== EXERCISE DETAILS ==
Locate the string "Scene" throughout the material and copy every line in which it occurs.

[DATASET RECORDS start]

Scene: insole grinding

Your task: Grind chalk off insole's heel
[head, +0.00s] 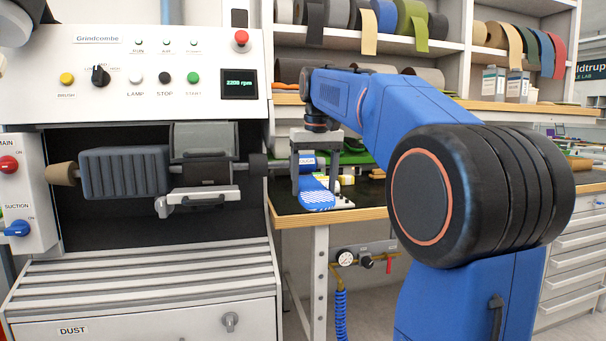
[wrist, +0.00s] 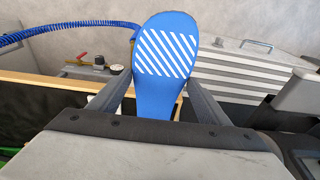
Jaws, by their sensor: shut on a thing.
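My gripper (head: 316,176) is shut on the blue insole (head: 316,200) and holds it in the air in front of the bench, right of the grinding machine (head: 140,50). In the wrist view the insole (wrist: 154,98) stands between the two fingers, its rounded end pointing away from the gripper. White diagonal chalk stripes (wrist: 167,54) cover part of the face near that end. The stripes also show in the head view. The ribbed grinding drum (head: 123,172) is left of the insole and apart from it. The display (head: 239,83) reads 2200 rpm.
A small metal rest (head: 205,193) sits in front of the machine's middle unit, between drum and gripper. A tan cone (head: 61,174) is left of the drum. The wood-edged bench (head: 300,221) lies behind the gripper. A blue hose (head: 341,310) hangs below it.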

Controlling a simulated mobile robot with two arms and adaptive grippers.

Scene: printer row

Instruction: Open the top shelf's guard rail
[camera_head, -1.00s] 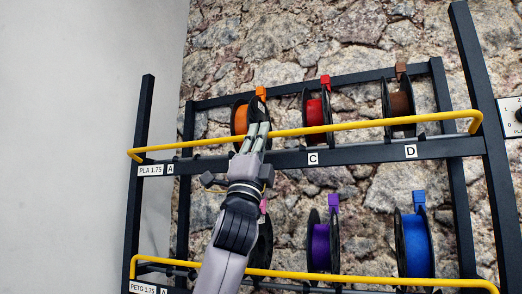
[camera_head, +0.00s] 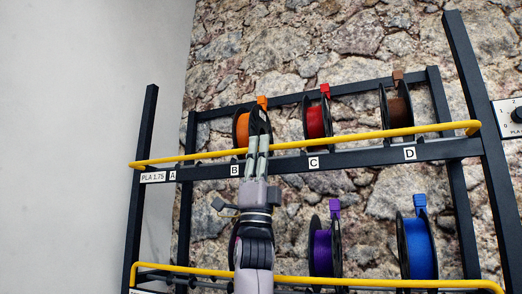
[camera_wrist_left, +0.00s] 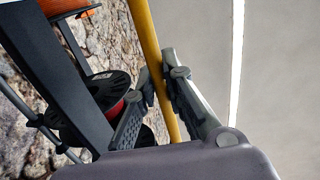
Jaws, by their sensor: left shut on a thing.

[DATASET RECORDS end]

== THE REPLY ==
Scene: insole grinding
Scene: printer row

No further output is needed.